For centuries, Bibles were painstakingly copied and lavishly illustrated, and then cherished from generation to generation. They became the focus of scholarly, creative and mystical activity for a millennium.
You can trace the Bible's literary history in Scripting the Sacred, a Stanford Libraries exhibition of Western European manuscripts and fragments.
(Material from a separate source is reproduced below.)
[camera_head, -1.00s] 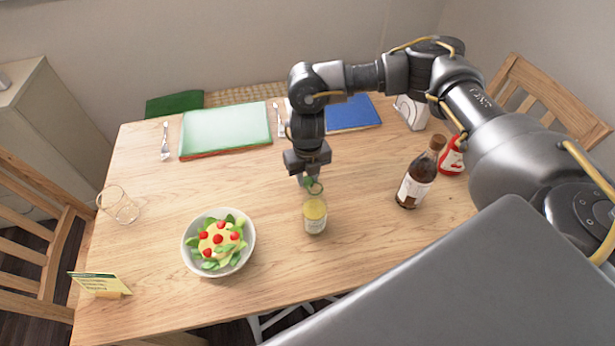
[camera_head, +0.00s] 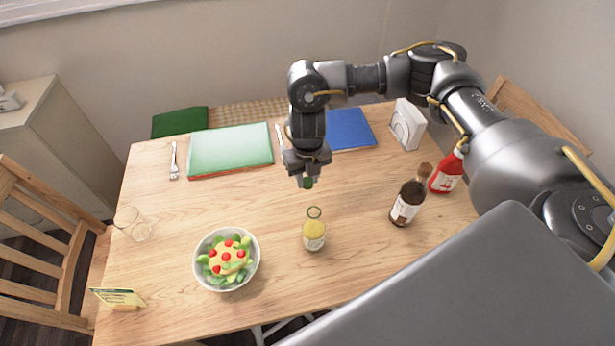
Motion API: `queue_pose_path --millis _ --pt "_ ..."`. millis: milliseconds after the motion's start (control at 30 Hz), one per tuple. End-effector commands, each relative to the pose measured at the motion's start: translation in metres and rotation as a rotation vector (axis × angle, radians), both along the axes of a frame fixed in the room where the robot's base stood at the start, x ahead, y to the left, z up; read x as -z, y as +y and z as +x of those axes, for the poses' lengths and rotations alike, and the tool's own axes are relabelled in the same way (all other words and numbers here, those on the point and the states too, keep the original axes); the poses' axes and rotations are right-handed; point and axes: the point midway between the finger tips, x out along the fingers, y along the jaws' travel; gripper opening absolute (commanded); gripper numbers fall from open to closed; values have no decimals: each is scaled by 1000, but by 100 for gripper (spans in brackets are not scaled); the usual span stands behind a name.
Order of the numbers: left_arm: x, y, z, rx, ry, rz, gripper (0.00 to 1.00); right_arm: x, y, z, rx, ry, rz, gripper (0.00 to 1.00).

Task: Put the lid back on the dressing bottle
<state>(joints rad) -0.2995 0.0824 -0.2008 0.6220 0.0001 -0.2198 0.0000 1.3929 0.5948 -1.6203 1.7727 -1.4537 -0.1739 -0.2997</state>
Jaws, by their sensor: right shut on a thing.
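The dressing bottle (camera_head: 314,236) stands upright on the table, with yellow dressing inside and an uncovered mouth with a green rim. My right gripper (camera_head: 307,181) points down behind and above the bottle. It is shut on a small dark green lid (camera_head: 308,183), which shows below the fingertips. The lid is apart from the bottle mouth, a little way off in the picture. My left gripper is not in view.
A salad bowl (camera_head: 227,260) stands left of the bottle. A dark sauce bottle (camera_head: 408,198) and a red bottle (camera_head: 446,173) stand to the right. A glass (camera_head: 133,224), a card (camera_head: 118,298), green board (camera_head: 231,150), blue mat (camera_head: 349,129) and napkin holder (camera_head: 407,124) lie around.

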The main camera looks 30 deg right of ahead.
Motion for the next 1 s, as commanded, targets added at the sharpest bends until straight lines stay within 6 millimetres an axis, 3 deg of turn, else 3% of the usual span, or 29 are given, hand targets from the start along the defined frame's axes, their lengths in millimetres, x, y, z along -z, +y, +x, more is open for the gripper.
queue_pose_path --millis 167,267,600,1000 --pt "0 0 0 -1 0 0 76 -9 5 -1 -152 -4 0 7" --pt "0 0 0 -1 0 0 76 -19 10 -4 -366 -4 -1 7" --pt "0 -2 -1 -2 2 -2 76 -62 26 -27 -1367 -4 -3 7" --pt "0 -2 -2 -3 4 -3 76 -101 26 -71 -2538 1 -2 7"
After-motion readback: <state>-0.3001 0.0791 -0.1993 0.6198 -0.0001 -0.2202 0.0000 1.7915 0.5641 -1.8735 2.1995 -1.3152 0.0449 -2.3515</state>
The exhibition, which opened Sept. 17, continues through Jan. 6, 2013, in the Peterson Gallery and Munger Rotunda of Green Library.
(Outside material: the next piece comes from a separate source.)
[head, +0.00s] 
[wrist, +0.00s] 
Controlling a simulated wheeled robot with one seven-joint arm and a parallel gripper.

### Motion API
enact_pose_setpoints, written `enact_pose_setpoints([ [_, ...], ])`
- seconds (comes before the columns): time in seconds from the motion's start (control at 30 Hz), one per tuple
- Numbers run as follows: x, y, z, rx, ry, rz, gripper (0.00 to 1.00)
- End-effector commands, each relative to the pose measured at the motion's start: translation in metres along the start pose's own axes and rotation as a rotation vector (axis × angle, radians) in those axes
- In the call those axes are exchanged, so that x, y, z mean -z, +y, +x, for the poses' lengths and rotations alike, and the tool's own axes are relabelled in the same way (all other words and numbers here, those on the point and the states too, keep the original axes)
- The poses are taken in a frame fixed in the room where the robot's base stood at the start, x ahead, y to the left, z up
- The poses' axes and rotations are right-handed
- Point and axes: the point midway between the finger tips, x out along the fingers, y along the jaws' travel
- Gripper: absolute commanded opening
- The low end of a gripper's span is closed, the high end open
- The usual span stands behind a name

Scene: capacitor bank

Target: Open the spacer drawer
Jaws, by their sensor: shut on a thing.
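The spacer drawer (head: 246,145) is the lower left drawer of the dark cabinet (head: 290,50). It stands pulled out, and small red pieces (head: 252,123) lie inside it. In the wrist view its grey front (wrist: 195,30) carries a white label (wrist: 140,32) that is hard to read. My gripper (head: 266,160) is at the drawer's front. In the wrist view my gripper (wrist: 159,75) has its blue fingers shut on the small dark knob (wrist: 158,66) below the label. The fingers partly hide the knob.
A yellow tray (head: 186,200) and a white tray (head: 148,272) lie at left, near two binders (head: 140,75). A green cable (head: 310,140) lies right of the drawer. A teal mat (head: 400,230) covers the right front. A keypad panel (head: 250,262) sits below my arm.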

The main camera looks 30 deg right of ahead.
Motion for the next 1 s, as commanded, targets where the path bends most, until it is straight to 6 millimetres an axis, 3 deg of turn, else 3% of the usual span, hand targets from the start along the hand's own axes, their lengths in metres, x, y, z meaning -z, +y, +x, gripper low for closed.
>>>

The exhibition features about 75 manuscripts and facsimiles – the latter are often valuable collectors' items in themselves, reproducing the shape and flaws of each medieval page. (Some facsimiles show works not included in the current Stanford collections.) Original works date from the ninth century to the 16th century.
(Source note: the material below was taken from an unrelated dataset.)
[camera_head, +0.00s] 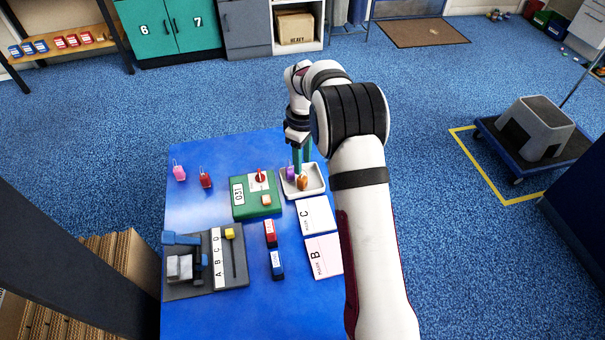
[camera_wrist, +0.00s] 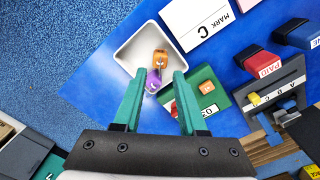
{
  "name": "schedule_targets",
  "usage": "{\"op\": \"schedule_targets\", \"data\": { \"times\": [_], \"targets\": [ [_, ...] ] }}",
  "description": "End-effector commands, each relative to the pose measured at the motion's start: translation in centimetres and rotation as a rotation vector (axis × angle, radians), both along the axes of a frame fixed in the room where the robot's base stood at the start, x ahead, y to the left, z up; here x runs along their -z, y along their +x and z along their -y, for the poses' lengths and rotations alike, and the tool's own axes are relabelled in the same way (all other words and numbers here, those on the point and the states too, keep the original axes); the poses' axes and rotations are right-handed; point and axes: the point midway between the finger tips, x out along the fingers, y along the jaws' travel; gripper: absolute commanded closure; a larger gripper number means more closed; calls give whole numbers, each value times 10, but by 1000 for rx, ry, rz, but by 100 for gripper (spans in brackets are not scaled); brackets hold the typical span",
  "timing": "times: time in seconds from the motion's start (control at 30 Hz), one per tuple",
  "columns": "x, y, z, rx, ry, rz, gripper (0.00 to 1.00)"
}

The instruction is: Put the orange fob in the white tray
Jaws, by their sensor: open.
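The orange fob (camera_head: 302,183) lies in the white tray (camera_head: 318,187) at the right of the blue table. In the wrist view the orange fob (camera_wrist: 160,57) is inside the tray (camera_wrist: 127,52), close beside a purple fob (camera_wrist: 153,80). The purple fob (camera_head: 290,171) also shows at the tray's left side in the head view. My gripper (camera_head: 302,172) is over the tray with its green fingers pointing down. In the wrist view my gripper (camera_wrist: 161,78) is open, its fingers apart and holding nothing. Whether the fobs touch each other I cannot tell.
A green box (camera_head: 243,210) with a red switch stands left of the tray. Cards marked C (camera_head: 315,215) and B (camera_head: 324,256) lie in front. Red (camera_head: 270,233) and blue (camera_head: 277,265) blocks, a pink fob (camera_head: 179,173) and a red fob (camera_head: 205,180) are on the table.

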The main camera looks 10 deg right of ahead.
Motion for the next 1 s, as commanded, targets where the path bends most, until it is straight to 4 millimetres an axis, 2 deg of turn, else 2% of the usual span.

The exhibition also includes a few examples of the book's precursor – Greek and Egyptian fragments from the Stanford Libraries' papyrus collection, dating from around the thirdcentury B.C.
The exhibition includes early musical notation, books of hours, hagiographies and texts from such early church fathers as Origen, Augustine and Gregory the Great. Typical is a manuscript of The Life of Catherine of Siena, open to the lavishly illustrated frontispiece, circa 1500, previously owned by the 74th Doge of Venice, and a rare, pristine Dialogues by Gregory the Great, owned by Philippa of Guelders, the Duchess of Lorraine and Queen of Sicily. Several elaborate books of hours have illustrated devotions that "strengthen the association between text and temporality, as turning the pages of a book of hours parallels the unfolding of time and the passing of seasons," said Kathryn Dickason, co-curator of the exhibition with David Jordan.